First of all, #hopium isn’t my original idea. I would attribute the use of the term to the person who I first heard use it, but sadly I’ve forgotten. The moment I heard it, I knew this was the ideal description of a problem I’d been seeing in numerous areas of our attempt to decarbonize our economy. I now use it as a hashtag when I identify its use, when I see it.
Hopium is a merging of the words “hope” and “opium”. When I use it, I mean the conversion of our hope into a drug that compromises our ability to analyze and make good judgments about new technology.
Hopium is the fuel of “green-wishing”, without which, green-washing wouldn’t be possible. Greenwishing is wishful thinking which has us conclude, without a basis in fact, without the necessary weighing of benefits against disadvantages, that a particular new thing is going to be our decarbonization salvation. And greenwishing is at epidemic proportions. We’ve spent the past 30 yrs basically hoping that engineers like me will come up with some “deus ex machina” solution to the AGW risk, which will allow us to go on living the exact same way we’ve been living, with no compromises, no extra costs, no carbon taxes so we stop treating the atmosphere like a free public sewer.
On hope: I’m with the great German author Goethe, who famously said, “In all things, hope is preferable to despair.” I qualify Goethe’s comment though, by saying that in order for hope to be worthy of us, our hope can’t be contrary to the most basic laws of the universe. False hope which can be demonstrated clearly to be false is more than merely a distraction- it’s a tool used by hucksters to separate us, and our governments, from our money.
The “opium” aspect is largely a result of either our ignorance of physical laws and of basic science, or our ridiculous willingness to set them aside when it sounds like it would make a good story or would solve our problems.

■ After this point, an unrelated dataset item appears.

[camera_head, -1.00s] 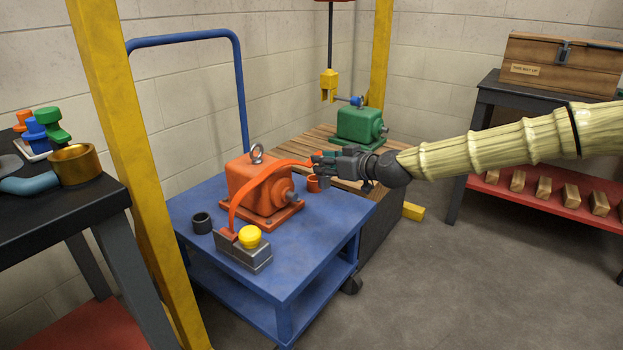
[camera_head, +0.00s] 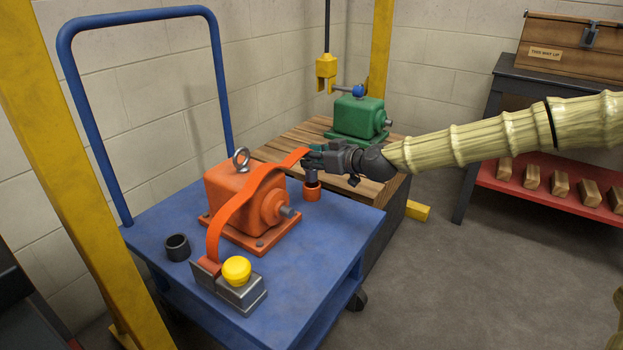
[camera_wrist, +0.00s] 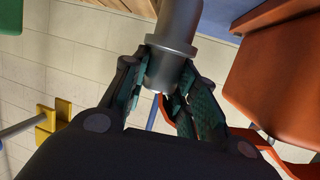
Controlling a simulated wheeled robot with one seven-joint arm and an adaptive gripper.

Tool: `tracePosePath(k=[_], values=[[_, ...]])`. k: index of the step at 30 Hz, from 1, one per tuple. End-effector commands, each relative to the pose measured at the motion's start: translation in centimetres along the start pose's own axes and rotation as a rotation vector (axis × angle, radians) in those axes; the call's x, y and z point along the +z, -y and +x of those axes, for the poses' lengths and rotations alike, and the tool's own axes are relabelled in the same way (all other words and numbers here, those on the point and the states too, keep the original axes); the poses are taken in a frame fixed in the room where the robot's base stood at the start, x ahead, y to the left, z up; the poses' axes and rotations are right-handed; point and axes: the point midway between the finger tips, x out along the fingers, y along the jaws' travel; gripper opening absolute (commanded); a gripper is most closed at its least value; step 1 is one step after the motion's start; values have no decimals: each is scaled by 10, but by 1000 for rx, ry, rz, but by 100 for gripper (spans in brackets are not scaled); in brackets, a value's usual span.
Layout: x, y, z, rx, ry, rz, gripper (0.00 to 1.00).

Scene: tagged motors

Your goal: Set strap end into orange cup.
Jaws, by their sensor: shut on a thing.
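The orange strap (camera_head: 237,203) arches from a metal buckle block over the orange motor (camera_head: 233,186) to my gripper (camera_head: 309,159). My gripper is shut on the strap end, a grey cylindrical fitting with a wider collar (camera_wrist: 172,62). The fitting points down from the fingers in the head view, directly over the small orange cup (camera_head: 312,193). Its lower tip meets the cup's rim in the picture; I cannot tell whether it is inside. The cup stands on the blue cart beside the motor. I cannot make out the cup in the wrist view.
The blue cart (camera_head: 305,268) carries the motor, a black cup (camera_head: 177,247) and the buckle block (camera_head: 240,293) with a yellow knob (camera_head: 237,270).

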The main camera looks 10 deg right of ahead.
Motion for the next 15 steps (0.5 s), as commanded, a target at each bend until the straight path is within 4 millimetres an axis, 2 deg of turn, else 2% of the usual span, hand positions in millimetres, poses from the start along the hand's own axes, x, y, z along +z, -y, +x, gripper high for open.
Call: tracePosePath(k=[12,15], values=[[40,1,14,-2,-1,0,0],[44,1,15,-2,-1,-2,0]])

https://www.linkedin.com/pulse/whats-wrong-over-unity-paul-martin/
The delivery mechanism of hopium is marketing hyperbole. It isn’t just limited to the telling of lies or the spreading of misinformation that would lead to the false conclusion that something bad is actually good. It is the exaggeration of claims and neglecting to mention the limitations within which a technology, new or old, is of use- and where it goes off into the ditch and becomes a liability. It is telling the truth with head nodding “yes”, without telling any of the truth with head nodding “no” that we need to fully understand the issues.
While it’s natural for people selling things to put a positive spin on their product or service, what drives me to drink (and it’s not a far drive most days!) is when JOURNALISTS do this. When journalists fail to even ask the questions necessary to establish whether what they’ve been given is just a sales pitch or a realistic alternative. Of course that’s a big part of the problem right there- the loss of real journalism in the Internet era. Writers become salespeople whose job is to generate “clicks”, not to inform the public.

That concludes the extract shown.